The Audi e-tron is a sporty SUV, equipped with a long-range battery and three electric motors, offering a range of more than 300 miles and quick-charging capacity. The car was first presented at the Frankfurt motor show in 2015. The Forest factory will initially produce the e-tron model, but it will introduce the e-tron Sportback, an elevated sports sedan version, in 2019.
“It’s very prestigious for us to be tasked with producing this flagship range,” says Cremer. “E-mobility is very much in vogue. It’s the technology of the moment as well as a key to our future business and to achieving our emissions goals.
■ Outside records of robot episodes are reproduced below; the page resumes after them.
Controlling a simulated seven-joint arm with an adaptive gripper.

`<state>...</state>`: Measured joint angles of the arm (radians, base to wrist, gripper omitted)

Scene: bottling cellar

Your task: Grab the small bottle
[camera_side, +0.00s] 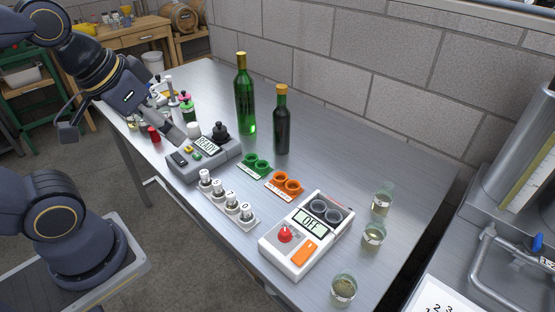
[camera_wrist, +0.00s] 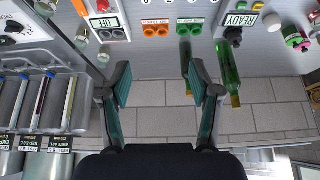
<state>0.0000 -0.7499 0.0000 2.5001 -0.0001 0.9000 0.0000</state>
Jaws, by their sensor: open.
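The small bottle (camera_side: 282,122) is dark green with an orange-gold top and stands upright on the steel bench in the side view. A taller, brighter green bottle (camera_side: 246,95) with a yellow top stands to its left. In the wrist view my gripper (camera_wrist: 158,75) is open, with nothing between its fingers. There the small bottle (camera_wrist: 186,52) shows beside the right finger, which hides part of it; the tall bottle (camera_wrist: 229,78) is further right. In the side view my arm's end is at the upper left, apart from both bottles.
The grey READY device (camera_side: 205,158) is in front of the tall bottle. Green cups (camera_side: 257,163) and orange cups (camera_side: 285,184) sit before the small bottle. The white OFF device (camera_side: 306,235) and several glass jars (camera_side: 374,235) are to the right. A block wall (camera_side: 340,75) runs behind.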

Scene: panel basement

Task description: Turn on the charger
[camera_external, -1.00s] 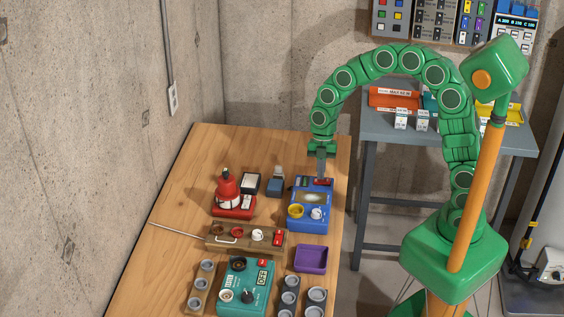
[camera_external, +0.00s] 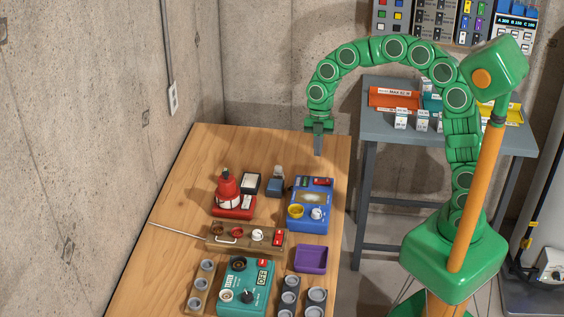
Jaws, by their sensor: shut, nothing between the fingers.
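A blue box (camera_external: 310,218) with a dial window, a yellow knob, a white knob and a small red switch (camera_external: 321,183) stands on the wooden table. A teal box (camera_external: 235,300) with a black knob, round sockets and an "OFF" label (camera_external: 263,277) stands at the front. No readable label tells which one is the charger. The switch's position is too small to read. My gripper (camera_external: 318,151) points down, shut and empty, above the far end of the blue box and apart from it.
The wooden table (camera_external: 180,185) also holds a red device (camera_external: 233,208), a wooden strip (camera_external: 216,240) with red and white parts, a purple tray (camera_external: 311,259) and grey cup holders (camera_external: 290,297). A grey table (camera_external: 450,140) with bins stands behind. The wooden table's far left area is clear.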

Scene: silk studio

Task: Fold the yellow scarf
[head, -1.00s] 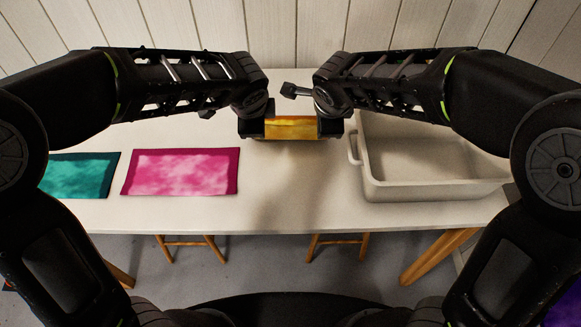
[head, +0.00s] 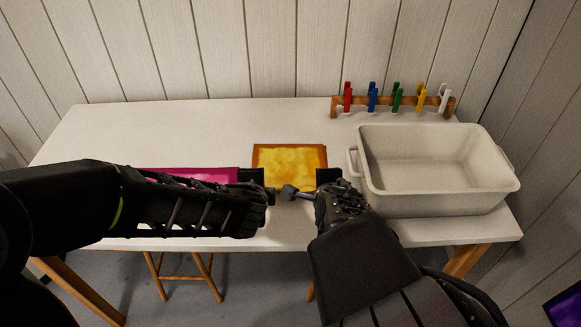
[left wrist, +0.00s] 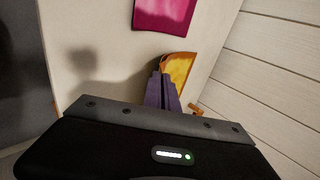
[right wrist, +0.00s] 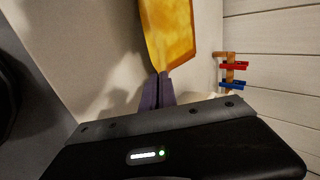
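The yellow scarf (head: 290,158) lies on the table between the pink cloth and the white tub, a small rectangle with a darker orange border. Its near edge is between my two grippers. My left gripper (head: 264,180) is at its near left corner; in the left wrist view its fingers (left wrist: 160,78) are together on the scarf's edge (left wrist: 178,66). My right gripper (head: 318,180) is at the near right corner; in the right wrist view its fingers (right wrist: 157,78) are together at the scarf's edge (right wrist: 168,35). The exact grip on the cloth is small and partly hidden.
A pink cloth (head: 200,173) lies left of the scarf, mostly hidden by my left arm. A white tub (head: 440,200) stands close on the right. A wooden rack (head: 385,106) with coloured pegs is at the back right. The table behind the scarf is clear.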

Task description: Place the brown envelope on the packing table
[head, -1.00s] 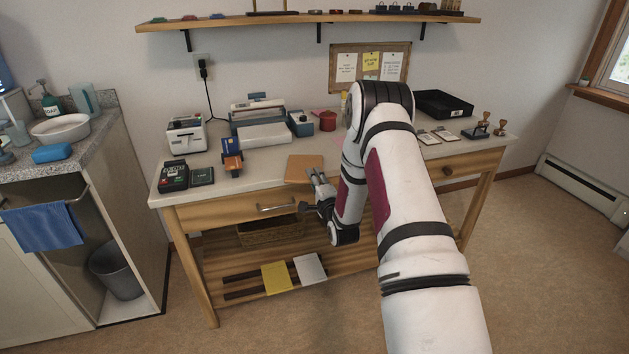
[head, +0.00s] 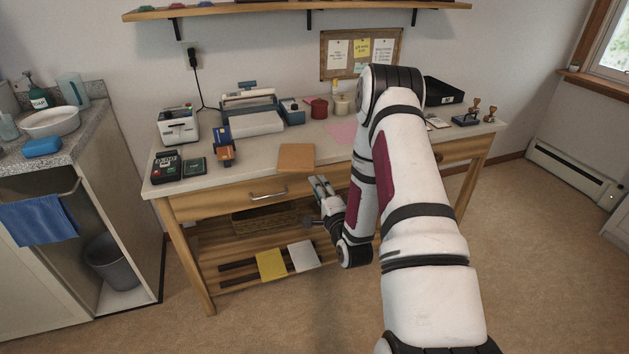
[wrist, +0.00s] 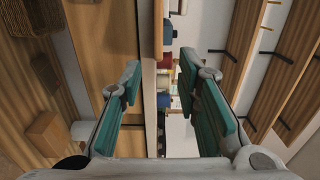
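The brown envelope (head: 296,157) lies flat on the packing table's top (head: 240,170), close to the front edge, in the head view. My gripper (head: 318,180) is just in front of the table's front edge, to the right of and nearer than the envelope, and apart from it. In the wrist view my gripper's two teal-padded fingers (wrist: 160,100) are spread wide with nothing between them. I cannot clearly make out the envelope in the wrist view.
A card reader (head: 166,166) and small stand (head: 223,142) sit left of the envelope; a pink sheet (head: 341,132) lies behind right. A yellow envelope (head: 271,264) and a white one (head: 303,254) lie on the lower shelf. A drawer handle (head: 268,195) juts from the front.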

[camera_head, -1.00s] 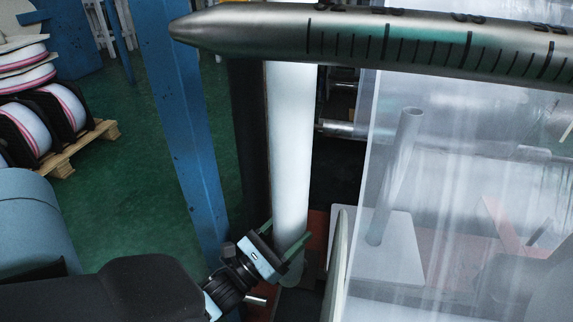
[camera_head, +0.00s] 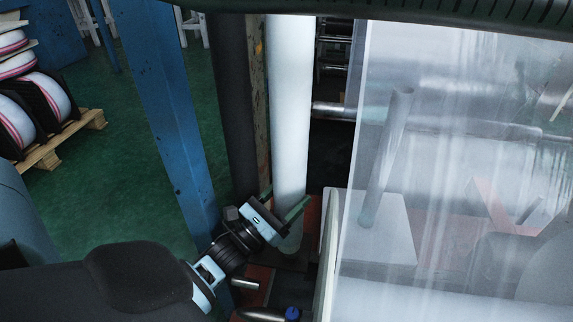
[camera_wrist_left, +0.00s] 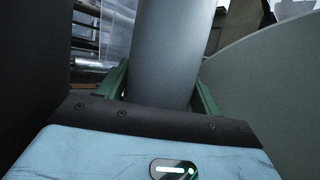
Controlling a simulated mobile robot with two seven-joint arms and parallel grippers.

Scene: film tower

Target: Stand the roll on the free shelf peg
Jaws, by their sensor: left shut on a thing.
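A long white roll (camera_head: 290,100) stands nearly upright in the middle of the head view. My left gripper (camera_head: 282,203) is shut on it near its lower end, with green fingers on both sides. In the left wrist view the roll (camera_wrist_left: 168,50) rises between the fingers (camera_wrist_left: 160,88) and looks grey. The roll's top lies against the dark edge of the view. A grey upright tube (camera_head: 386,155) on a pale square plate (camera_head: 398,235) shows through clear film; I cannot tell whether it is the shelf peg. My right gripper is not seen.
A blue post (camera_head: 172,120) and a dark column (camera_head: 232,100) stand left of the roll. Clear film (camera_head: 460,130) hangs on the right. A thin pale disc edge (camera_head: 328,255) is close right of the gripper. Spools sit on a pallet (camera_head: 85,128) at far left.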

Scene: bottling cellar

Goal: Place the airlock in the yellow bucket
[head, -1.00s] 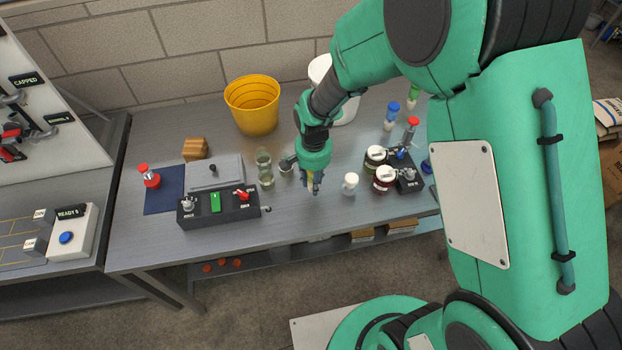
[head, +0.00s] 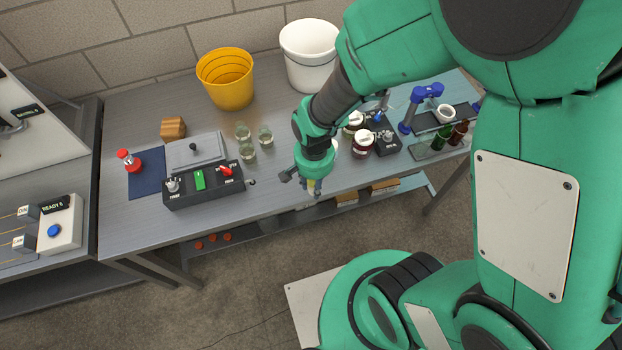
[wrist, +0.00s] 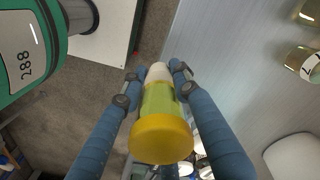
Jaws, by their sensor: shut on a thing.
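The airlock (wrist: 160,105) has a wide yellow cap, a clear yellow-green body and a pale end. The yellow bucket (head: 229,96) stands upright at the back of the table, to the left of and behind my gripper. Its visible inside looks empty, but its bottom is hidden.
A white bucket (head: 310,72) stands right of the yellow one. Several glass jars (head: 265,138) and a control box (head: 203,186) stand between the yellow bucket and the front edge. Lidded jars (head: 363,144) and a bottle rack (head: 450,144) are to the right.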

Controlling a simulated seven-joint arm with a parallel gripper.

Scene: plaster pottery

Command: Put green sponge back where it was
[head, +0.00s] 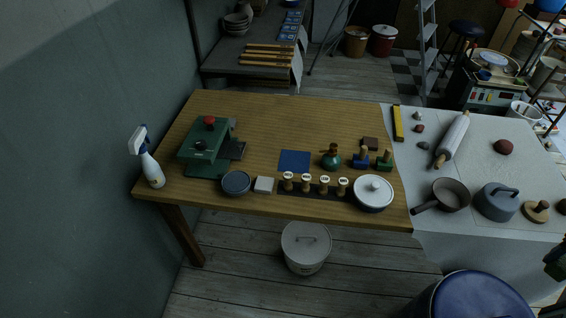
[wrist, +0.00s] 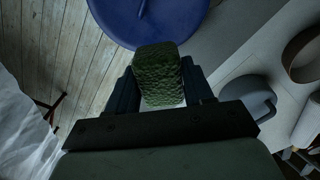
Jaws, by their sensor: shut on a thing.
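The green sponge (wrist: 160,70) is a rough, dark green block in the wrist view. My gripper (wrist: 160,84) is shut on it, with one dark finger along each side. The sponge is held up in front of the blue round lid (wrist: 145,18) and the wooden floor. In the head view, a small dark green shape shows at the right edge, partly cut off; I cannot tell whether it is the sponge or my gripper. No mark shows where the sponge lay before.
The blue-topped bin (head: 480,298) stands before the grey-white table (head: 450,225), which holds a pan (head: 450,195), a grey lidded pot (head: 497,202) and a rolling pin (head: 452,139). The wooden table (head: 270,120) bears a blue square (head: 295,161), stampers and a white lidded pot (head: 373,192).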

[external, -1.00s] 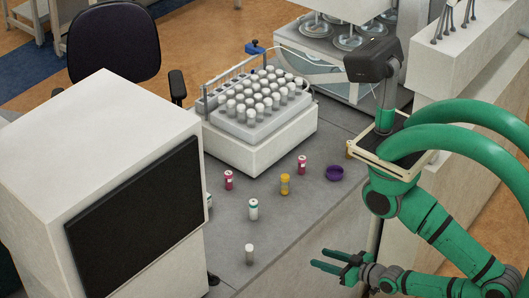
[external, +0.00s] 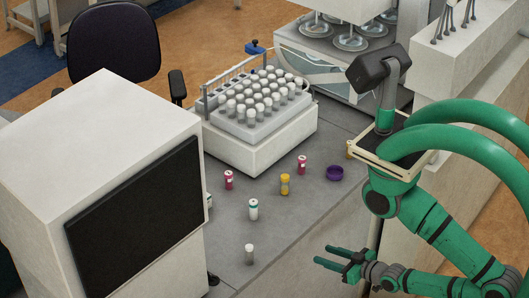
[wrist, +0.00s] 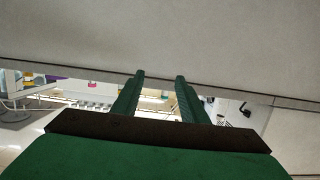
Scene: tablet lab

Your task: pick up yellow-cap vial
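The yellow-cap vial (external: 285,184) stands upright on the grey bench in the external view, between a pink-red vial and the purple dish. A small yellow shape, likely this vial, shows at the left edge of the wrist view (wrist: 28,78). My gripper (external: 322,255) is at the bench's front edge, to the right of and nearer the camera than the yellow-cap vial, and well apart from it. In the wrist view its two green fingers (wrist: 160,75) are spread with nothing between them.
Two pink-red vials (external: 229,180) (external: 302,164), a green-banded white vial (external: 253,209) and a grey-capped vial (external: 249,254) stand nearby. The purple dish (external: 335,173) lies right of the yellow one. A full vial rack (external: 255,145) stands behind; a large white machine (external: 130,120) is left.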

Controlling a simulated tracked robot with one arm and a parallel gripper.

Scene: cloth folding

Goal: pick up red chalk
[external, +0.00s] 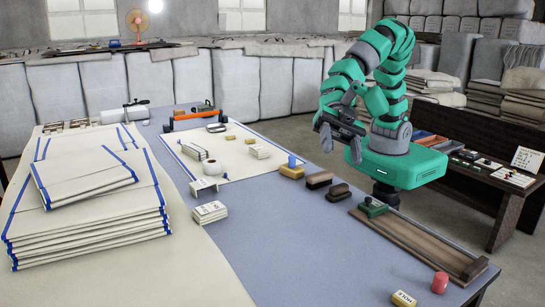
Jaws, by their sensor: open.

We are excited to showcase our technology in the capital of Europe and show how dedicated we are to clean driving.” For employees of the Forest plant, production of the e-tron will provide an opportunity to gain experience and skills related to this important new technology.
The challenge now is to phase out the present models and phase in the new ones. Since January 2016, a team has been working on the transformation process, building new assembly lines, tearing down old buildings and constructing new ones. It’s a complicated process, Cremer says. “Imagine flying a plane from London to New York and having to change the engine mid-flight – that’s a little like what we are doing right now,” he says. “We might be sleeping a little less because the planning is very tight, but Belgian expertise, improvisation and creativity are key to the success of this new project, and we have that in spades.”
The Forest factory is relatively small, with fewer than 3,000 employees. In comparison, Audi’s headquarters in Ingolstadt, Germany, has 30,000 employees, and its second-biggest production plant, in Neckarsulm, Germany, has 25,000 employees. But, says Cremer, the small size works. “We are speedy, and we get stuff done, which is why the group selected us for the e-tron,” he says. “We are motivated, we’re flexible, and we’re dynamic. This is a family you want to be part of.”
And what of the future for the Forest plant? “I hope that after the e-tron and the e-tron Sportback, we’ll be assembling the next generation of e-cars, and maybe even the first generation of fuel cell vehicles,” Cremer says. “But one thing is clear: We must be flexible, and we must apply for each new project on offer, without resting on our laurels. The board won’t come bearing gifts, even if we are successful with the launch of the e-tron. We need to go to them and show them the quality that we can offer here. The future is a very exciting place for us.”